You want to know the one other time Sam and I disagreed? It was in his last scene in the film where Yeager tries to break the Russian altitude record and his plane freezes up and he has to eject and we don’t see his parachute open and we’re pretty sure he’s bought the farm. And the lone ambulance makes its way across the high desert toward the black smoke when suddenly the distant figure of Sam/Yeager emerges from the heatwaves of the desert carrying his parachute. And the ambulance driver says: “Over there. Is that a man?” And Levon Helm says, “You bet it is!”
And we move in to do the close-up. Sam/Yeager’s face is bleeding, his skin is charred black and still smoking. He’s like an apparition, a ghost. And as we do the first take… I see Sam is chewing gum. “Sam, the gum!”
“What about it?
“Sam, you just fell from 26,000 feet. You ejected, you broke your helmet on the canopy, you’re burnt, bleeding, barely alive and you’re still smoking. If you chew gum, people’re gonna laugh.”
And Sam said: “No they ain’t.”
I stood there for a moment in the blazing sun, the clock was ticking, everyone was sliding away, Sam was putting in a fresh stick of Beemans; and then it came to me. He was Icarus, and he was Yeager, and he wasn’t Gerald Ford. This guy could fall out of the sky and chew his Beemans at the same time; because he… had that certain quality. In fact it kinda visualized that quality Tom Wolfe had been talking about: that Elusive quality. And so I said, “Action.”

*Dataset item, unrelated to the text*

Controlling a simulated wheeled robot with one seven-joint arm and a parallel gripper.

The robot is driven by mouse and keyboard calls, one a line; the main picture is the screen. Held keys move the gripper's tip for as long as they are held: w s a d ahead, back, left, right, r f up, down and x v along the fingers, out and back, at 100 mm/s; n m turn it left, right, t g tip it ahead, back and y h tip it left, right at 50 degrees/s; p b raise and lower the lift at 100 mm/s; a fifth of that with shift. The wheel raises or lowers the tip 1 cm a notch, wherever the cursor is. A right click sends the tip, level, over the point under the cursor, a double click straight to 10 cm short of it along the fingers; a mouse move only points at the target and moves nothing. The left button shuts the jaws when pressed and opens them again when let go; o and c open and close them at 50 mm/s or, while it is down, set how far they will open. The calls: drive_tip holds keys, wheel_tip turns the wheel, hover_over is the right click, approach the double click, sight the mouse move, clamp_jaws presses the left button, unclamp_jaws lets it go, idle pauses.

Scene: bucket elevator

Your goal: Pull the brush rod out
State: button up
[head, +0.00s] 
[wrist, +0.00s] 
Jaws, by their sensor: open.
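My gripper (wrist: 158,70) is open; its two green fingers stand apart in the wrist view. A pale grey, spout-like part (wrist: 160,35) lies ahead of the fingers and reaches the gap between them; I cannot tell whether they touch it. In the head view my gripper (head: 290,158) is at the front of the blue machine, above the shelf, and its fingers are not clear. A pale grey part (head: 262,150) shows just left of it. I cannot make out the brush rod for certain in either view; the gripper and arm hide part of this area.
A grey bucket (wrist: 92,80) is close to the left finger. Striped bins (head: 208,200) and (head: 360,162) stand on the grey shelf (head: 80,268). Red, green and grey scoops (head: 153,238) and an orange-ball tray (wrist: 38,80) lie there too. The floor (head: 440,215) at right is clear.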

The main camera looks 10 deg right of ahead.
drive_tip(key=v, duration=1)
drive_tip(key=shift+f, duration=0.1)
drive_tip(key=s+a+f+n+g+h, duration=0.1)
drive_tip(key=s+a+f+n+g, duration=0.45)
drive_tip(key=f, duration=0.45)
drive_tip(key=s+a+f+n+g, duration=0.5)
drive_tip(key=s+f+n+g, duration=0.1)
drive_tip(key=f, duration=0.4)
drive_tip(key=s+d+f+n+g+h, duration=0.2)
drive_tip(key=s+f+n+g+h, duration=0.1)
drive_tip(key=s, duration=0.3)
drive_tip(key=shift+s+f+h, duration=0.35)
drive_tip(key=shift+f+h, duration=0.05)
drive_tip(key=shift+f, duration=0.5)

At the end of the shooting I saw a big envelope slide under my door. I thought I could hear him waiting out there in the hallway as I ripped it open. It was a manuscript of that book he’d been writing during shooting—Motel Chronicles. On the title page Sam had written: “Phil, It’s been Righteous, brother. Sam, Sept. 1982.”
When I opened the door, he was gone.